Why people keep repeating that? You mean that if somebody creates a machine that can simulate chemistry and materials science in polynomial time, nobody would use it? That's crazy.
I have no expertise in QC/chemistry so I can't make a judgement other than to say it doesn't seem universally agreed that QC will be a silver bullet here.
That's quite similar to claiming that quantum computers won't change anything for RSA cryptography, because we never had any proof that integer factorization can't be done in polynomial time on a classical computer.
The paper also shows that the proposed QC strategy for calculating energy levels - where you start with a guess and then optimise - may not lead to exponential speedup on a large class of important chemicals, because just coming up with an appropriate initial guess has no polynomial time algorithm at present. So it's not clear for what class of chemicals this would even theoretically become a tractable calculation.

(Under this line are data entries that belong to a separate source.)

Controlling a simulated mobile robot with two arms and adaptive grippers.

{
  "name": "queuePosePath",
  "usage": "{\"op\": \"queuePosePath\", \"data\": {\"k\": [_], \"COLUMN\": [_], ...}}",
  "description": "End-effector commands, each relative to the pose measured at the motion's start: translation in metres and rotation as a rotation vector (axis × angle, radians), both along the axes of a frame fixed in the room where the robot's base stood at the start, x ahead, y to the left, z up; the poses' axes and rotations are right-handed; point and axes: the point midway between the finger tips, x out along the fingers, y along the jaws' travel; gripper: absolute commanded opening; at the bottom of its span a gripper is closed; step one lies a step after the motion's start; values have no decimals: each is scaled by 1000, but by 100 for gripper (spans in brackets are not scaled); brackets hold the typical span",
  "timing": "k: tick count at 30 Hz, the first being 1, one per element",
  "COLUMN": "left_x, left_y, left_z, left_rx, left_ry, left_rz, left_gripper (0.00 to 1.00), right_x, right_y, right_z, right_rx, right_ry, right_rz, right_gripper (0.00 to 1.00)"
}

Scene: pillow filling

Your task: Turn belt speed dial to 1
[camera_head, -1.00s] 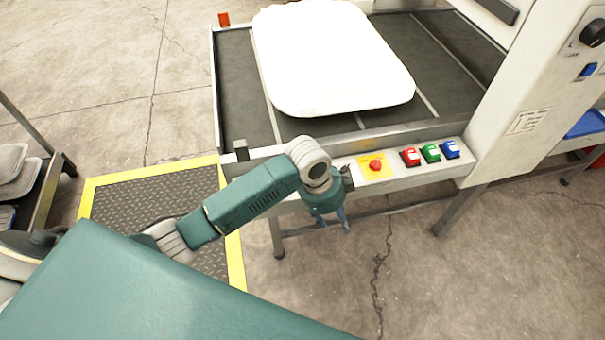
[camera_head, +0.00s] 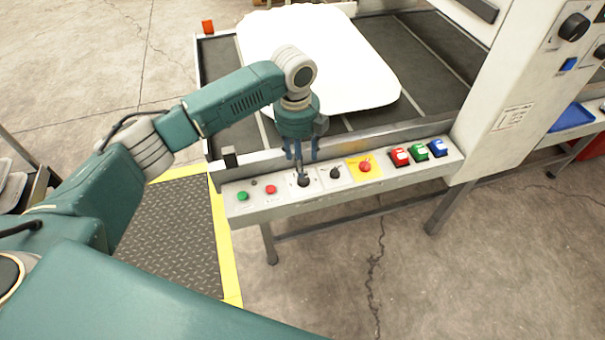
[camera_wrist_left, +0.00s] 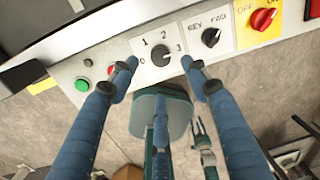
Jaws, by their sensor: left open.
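The belt speed dial (camera_wrist_left: 160,56) is a black knob on a white plate marked 0, 1, 2 and 3. I cannot tell for sure which number it points at. It also shows in the head view (camera_head: 303,181) on the control panel (camera_head: 262,205). My left gripper (camera_head: 302,155) points down just above the dial. In the left wrist view its blue fingers (camera_wrist_left: 160,64) are spread, with a tip on each side of the dial and apart from it. A third finger is below.
A white pillow (camera_head: 360,60) lies on the belt behind.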

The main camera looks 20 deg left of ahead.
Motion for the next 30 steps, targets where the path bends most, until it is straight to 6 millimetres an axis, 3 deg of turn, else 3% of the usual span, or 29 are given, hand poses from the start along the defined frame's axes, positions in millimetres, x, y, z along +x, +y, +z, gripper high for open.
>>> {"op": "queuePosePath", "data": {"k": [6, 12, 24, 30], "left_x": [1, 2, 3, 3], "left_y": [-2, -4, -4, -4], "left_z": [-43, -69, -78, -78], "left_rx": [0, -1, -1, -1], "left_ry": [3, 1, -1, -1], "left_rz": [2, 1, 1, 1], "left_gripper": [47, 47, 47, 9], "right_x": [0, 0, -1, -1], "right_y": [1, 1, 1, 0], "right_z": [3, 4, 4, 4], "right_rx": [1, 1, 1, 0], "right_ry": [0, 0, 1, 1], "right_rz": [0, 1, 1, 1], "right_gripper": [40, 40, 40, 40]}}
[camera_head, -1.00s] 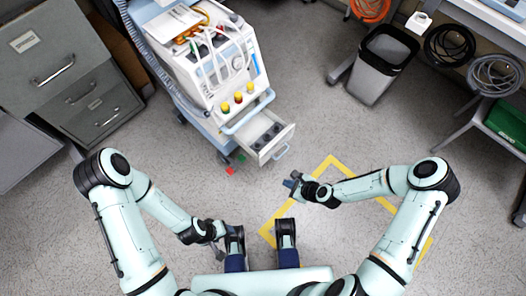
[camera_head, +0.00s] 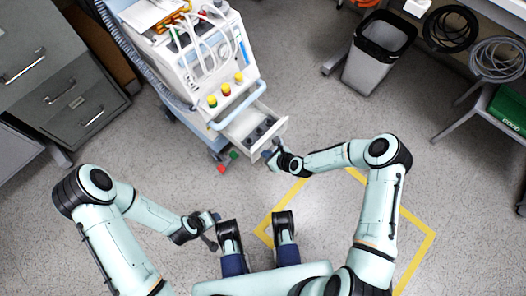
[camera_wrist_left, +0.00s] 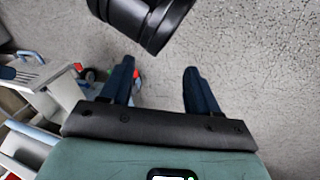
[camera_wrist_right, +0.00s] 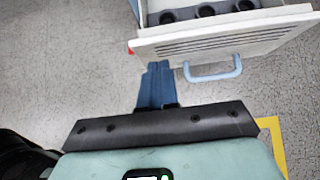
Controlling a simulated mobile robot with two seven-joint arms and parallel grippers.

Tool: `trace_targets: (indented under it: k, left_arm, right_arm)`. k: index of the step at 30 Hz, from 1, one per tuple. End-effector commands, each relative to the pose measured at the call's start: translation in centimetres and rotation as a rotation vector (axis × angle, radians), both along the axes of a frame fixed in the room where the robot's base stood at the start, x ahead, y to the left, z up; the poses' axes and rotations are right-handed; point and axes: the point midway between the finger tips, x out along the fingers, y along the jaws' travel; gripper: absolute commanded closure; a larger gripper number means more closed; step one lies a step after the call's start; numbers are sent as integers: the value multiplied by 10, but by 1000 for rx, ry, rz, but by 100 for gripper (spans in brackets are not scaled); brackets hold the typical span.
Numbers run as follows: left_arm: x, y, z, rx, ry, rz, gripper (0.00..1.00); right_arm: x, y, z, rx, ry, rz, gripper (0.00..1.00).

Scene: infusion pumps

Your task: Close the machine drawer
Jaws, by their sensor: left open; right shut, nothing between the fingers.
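The white medical machine (camera_head: 190,60) stands at the upper middle of the head view. Its drawer (camera_head: 254,132) near the bottom is pulled out, with dark round holders inside. In the right wrist view the drawer front (camera_wrist_right: 225,38) has a light blue handle (camera_wrist_right: 213,72). My right gripper (camera_head: 271,154) is shut and empty, close to the drawer front.
Grey filing cabinets (camera_head: 60,90) stand left of the machine. A grey bin (camera_head: 378,60) and a table with coiled cables (camera_head: 497,58) and a green box (camera_head: 508,110) are at right. Yellow tape (camera_head: 415,222) marks the floor. Floor right of the drawer is clear.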

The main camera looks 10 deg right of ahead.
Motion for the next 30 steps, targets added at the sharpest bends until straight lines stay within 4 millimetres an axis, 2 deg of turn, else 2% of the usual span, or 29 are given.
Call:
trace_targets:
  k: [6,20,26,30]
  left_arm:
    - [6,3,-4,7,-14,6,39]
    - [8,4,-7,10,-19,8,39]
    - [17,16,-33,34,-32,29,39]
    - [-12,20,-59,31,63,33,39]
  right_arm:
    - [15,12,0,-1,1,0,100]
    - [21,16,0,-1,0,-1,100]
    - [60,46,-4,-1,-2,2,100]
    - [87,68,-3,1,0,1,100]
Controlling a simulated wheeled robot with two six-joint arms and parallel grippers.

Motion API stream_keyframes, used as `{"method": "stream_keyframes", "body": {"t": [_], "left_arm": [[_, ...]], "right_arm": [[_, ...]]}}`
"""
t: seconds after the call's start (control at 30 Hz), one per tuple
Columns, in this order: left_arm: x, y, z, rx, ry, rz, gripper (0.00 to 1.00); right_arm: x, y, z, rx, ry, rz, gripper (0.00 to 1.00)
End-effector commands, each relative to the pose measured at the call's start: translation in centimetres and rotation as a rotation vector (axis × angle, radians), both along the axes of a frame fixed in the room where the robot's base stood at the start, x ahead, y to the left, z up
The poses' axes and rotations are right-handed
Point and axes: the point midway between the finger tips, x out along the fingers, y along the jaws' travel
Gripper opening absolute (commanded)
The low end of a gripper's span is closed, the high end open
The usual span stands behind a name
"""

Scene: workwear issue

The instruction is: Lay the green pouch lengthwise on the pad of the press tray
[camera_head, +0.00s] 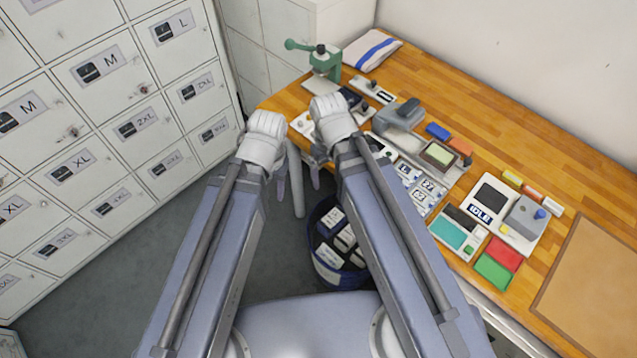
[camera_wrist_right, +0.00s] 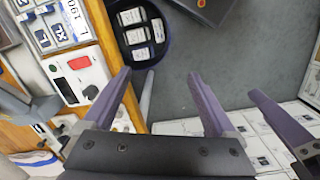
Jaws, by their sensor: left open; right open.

Yes, that applies to the chemicals that we currently have very good heuristics to guide the optimization, in a process that is usually validated empirically afterwards because of it's not perfect reliability.
At the same time, it doesn't go to lengths to discuss how the heuristics needed for the quantum computer are much more general and self-validating (if it converges, it converges).
But then, nobody knows if the classical algorithms will improve enough so that when we actually get quantum computers they will still be needed. That's the article's point... What is not different from the RSA one from my post.
Why people keep repeating that? You mean that if somebody creates a machine that can simulate chemistry and materials science in polynomial time, nobody would use it? That's crazy.